Goal: Identify, in the records below, every line where the string "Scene" appears, and copy each such line.
# Start of Data provided
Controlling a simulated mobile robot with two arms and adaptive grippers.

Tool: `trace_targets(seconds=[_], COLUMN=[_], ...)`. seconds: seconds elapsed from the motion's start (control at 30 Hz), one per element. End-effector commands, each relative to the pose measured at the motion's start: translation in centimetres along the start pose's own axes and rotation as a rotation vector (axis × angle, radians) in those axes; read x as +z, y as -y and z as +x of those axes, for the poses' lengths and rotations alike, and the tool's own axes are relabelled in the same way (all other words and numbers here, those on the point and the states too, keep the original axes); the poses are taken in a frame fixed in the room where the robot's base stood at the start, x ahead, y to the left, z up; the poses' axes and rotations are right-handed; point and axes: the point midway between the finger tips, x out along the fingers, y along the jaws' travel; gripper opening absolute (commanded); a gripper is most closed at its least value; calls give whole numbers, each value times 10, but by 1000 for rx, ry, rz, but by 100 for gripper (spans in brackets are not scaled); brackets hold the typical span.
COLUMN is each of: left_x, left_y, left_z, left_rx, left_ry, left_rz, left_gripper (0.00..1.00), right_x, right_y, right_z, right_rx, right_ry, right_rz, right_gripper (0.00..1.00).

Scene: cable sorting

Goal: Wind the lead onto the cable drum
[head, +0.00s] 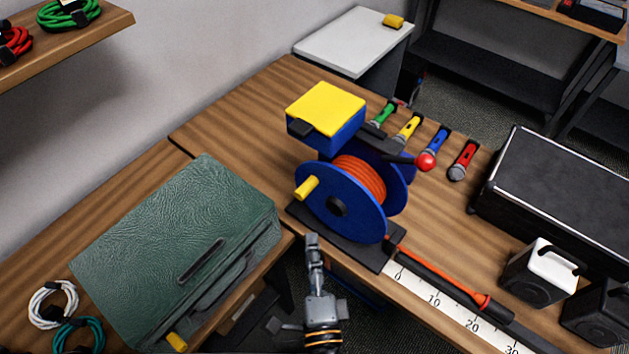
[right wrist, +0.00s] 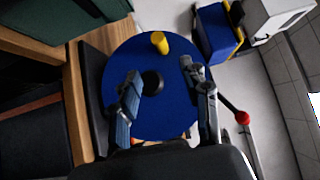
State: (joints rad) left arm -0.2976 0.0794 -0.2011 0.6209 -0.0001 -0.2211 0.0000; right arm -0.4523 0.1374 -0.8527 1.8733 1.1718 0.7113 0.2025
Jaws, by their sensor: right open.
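The cable drum (head: 345,212) has blue flanges and stands upright on a black base. Orange lead (head: 362,178) is wound around its core. A straight orange-red and black length (head: 445,274) runs from beside the drum along the white scale (head: 455,312). The yellow crank handle (head: 306,188) sticks out from the near flange; it also shows in the right wrist view (right wrist: 160,42). My right gripper (head: 312,240) is open in front of the drum. In the right wrist view its fingers (right wrist: 160,74) are spread before the flange, with the handle beyond the tips, apart from them. My left gripper is out of view.
A blue box with a yellow top (head: 326,103) and a red-knobbed lever (head: 426,161) stand behind the drum. A green case (head: 175,245) is at left. Several microphones (head: 408,127), a black case (head: 560,195) and a white speaker (head: 540,270) are at right.

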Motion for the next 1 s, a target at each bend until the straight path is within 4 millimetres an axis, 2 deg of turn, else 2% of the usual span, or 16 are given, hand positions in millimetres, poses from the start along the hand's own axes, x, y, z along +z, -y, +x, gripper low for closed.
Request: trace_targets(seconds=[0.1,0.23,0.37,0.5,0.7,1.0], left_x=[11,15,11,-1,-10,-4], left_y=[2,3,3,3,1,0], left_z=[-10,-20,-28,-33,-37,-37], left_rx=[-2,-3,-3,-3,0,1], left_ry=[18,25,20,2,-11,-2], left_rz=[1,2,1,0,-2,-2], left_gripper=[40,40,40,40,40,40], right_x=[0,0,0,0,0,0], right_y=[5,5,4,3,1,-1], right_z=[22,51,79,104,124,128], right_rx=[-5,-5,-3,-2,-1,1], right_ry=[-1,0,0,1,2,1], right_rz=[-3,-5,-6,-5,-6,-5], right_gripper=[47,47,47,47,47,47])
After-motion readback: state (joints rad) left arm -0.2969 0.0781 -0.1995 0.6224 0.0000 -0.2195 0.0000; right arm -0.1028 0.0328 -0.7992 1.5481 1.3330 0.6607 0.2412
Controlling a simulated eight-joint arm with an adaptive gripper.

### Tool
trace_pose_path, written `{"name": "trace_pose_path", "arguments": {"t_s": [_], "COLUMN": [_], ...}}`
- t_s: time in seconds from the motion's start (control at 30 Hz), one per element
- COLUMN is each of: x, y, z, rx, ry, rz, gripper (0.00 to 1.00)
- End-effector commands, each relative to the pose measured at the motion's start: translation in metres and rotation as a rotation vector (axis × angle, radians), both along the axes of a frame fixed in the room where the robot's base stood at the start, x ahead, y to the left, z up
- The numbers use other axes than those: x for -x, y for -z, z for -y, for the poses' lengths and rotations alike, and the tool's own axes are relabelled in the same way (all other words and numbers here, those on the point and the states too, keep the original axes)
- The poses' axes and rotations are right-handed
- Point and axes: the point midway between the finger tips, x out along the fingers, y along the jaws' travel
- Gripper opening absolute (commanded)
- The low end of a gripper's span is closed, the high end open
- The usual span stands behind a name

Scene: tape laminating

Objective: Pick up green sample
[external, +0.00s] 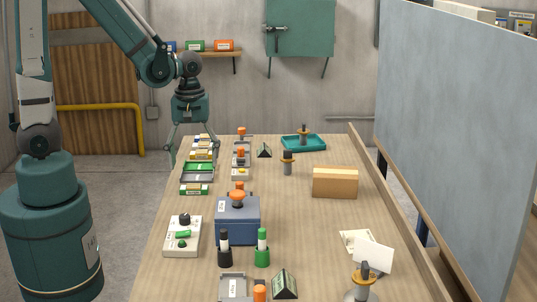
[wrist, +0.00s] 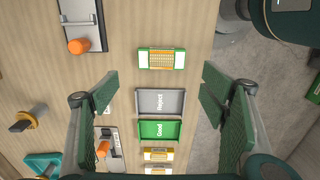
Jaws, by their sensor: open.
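The green sample (external: 194,189) lies flat on the table, just nearer the camera than the grey tray in the external view. In the wrist view, the green sample (wrist: 161,59) has green edges, pale ends and an orange-yellow gridded middle. My gripper (external: 190,152) is above the far left part of the table, pointing down, with its fingers spread. In the wrist view, my gripper (wrist: 160,88) is open and empty, its fingers on either side of the trays. The sample lies ahead of the fingertips there, apart from them.
A grey Reject tray (wrist: 176,102) and green Good tray (wrist: 174,130) adjoin each other beside the sample. Yellow samples (wrist: 158,155) lie past them. A blue box (external: 238,222), a control box (external: 182,237) and orange-knobbed fixtures stand nearby. The table's left edge is close to the sample.

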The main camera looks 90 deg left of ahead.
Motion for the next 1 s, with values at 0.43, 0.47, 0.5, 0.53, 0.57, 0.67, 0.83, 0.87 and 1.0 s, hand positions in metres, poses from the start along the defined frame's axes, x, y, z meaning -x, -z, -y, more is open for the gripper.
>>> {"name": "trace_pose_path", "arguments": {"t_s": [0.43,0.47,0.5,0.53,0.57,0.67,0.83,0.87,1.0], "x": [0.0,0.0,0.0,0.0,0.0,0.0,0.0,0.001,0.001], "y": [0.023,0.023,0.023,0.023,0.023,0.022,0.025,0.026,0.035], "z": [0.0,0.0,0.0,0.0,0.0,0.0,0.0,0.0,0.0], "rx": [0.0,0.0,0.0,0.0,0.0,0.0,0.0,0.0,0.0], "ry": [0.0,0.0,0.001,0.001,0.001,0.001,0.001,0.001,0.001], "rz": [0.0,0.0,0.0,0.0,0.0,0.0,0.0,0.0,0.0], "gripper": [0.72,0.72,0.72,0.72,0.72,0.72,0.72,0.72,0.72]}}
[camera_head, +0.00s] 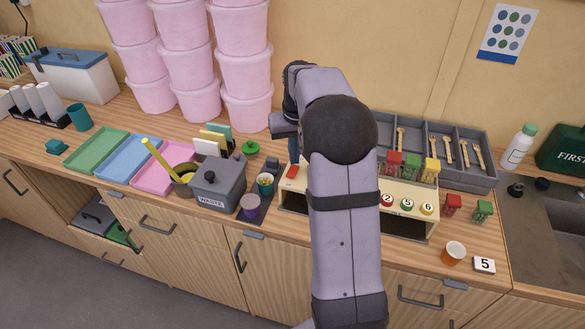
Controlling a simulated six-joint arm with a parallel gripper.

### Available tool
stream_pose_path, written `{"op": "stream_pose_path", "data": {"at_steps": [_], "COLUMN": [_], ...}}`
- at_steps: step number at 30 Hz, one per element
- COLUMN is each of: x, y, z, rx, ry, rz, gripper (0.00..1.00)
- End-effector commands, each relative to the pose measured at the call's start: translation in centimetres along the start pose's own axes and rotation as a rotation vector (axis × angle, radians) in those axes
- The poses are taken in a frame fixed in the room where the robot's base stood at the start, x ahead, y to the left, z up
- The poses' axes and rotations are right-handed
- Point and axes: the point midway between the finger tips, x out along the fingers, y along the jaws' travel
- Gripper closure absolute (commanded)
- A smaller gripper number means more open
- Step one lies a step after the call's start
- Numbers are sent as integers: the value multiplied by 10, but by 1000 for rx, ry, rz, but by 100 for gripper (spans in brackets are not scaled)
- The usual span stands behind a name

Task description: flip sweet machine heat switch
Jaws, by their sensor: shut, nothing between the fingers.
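The sweet machine (338,206) is a low cream box on the worktop, with open dark bays in its front. Numbered red, green and yellow round buttons sit on its right part. A small red piece (292,171) shows at its left end; I cannot tell for sure that it is the heat switch or which way it is set. My arm covers the middle of the machine. My gripper (294,156) points down just above the machine's left end, close to the red piece. It is shut and empty; its tips are small and partly hidden, so contact cannot be told.
A grey waste bin (219,185) and a purple cup (250,206) stand left of the machine. Several red, green and yellow jars stand on and beside it.

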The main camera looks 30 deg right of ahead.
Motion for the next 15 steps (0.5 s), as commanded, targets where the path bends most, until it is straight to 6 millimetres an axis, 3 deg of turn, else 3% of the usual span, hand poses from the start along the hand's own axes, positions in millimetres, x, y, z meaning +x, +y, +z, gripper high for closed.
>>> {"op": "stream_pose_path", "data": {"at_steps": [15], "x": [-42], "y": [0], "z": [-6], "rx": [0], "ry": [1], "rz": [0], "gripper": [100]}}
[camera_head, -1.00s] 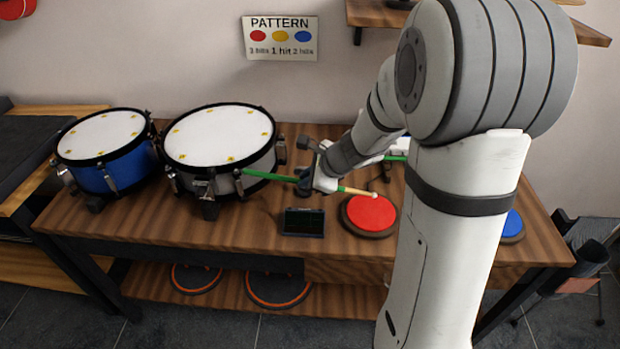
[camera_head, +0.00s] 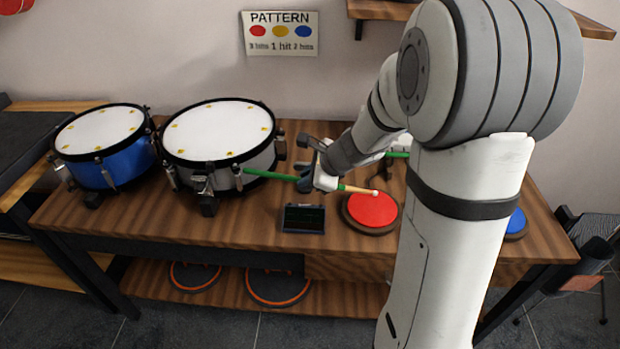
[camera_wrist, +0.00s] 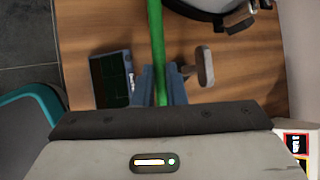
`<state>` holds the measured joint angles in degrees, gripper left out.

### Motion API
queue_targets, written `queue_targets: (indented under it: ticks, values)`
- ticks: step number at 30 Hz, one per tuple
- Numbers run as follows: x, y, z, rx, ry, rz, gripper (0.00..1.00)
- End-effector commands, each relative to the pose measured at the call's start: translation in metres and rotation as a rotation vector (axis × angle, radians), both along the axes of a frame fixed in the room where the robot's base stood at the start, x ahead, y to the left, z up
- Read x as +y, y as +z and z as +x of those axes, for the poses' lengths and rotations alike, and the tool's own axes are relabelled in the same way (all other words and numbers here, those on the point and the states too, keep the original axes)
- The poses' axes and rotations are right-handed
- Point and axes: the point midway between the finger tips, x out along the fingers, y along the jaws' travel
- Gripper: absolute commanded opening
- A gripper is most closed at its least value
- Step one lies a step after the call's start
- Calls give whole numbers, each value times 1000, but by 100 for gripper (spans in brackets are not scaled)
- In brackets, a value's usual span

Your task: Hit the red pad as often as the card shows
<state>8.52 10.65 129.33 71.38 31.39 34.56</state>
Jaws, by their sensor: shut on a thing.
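The pattern card (camera_head: 280,34) on the wall shows a red dot with "3 hits", a yellow dot with "1 hit" and a blue dot with "2 hits". My gripper (camera_head: 308,178) is shut on a drumstick with a green shaft (camera_head: 262,174), which also shows between the fingers in the wrist view (camera_wrist: 156,45). The stick's pale wooden tip (camera_head: 374,192) appears over the far part of the red pad (camera_head: 371,212); I cannot tell whether it touches. The blue pad (camera_head: 515,224) is partly hidden behind my arm. No yellow pad shows.
A small dark screen device (camera_head: 303,219) lies left of the red pad. A white-topped drum (camera_head: 221,132) and a blue drum (camera_head: 103,140) stand on the wooden table (camera_head: 130,225) at left. Orange-rimmed discs (camera_head: 278,300) lie on the lower shelf.

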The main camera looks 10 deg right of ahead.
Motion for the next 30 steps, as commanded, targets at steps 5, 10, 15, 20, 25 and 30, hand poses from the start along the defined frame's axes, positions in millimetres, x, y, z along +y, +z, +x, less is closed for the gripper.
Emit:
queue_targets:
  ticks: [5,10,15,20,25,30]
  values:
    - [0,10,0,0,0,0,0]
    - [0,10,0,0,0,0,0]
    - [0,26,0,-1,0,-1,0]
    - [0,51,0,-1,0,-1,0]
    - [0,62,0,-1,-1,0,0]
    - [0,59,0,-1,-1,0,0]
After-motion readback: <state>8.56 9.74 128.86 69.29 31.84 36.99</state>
# End of Data provided
Answer below:
Scene: cable sorting
Scene: tape laminating

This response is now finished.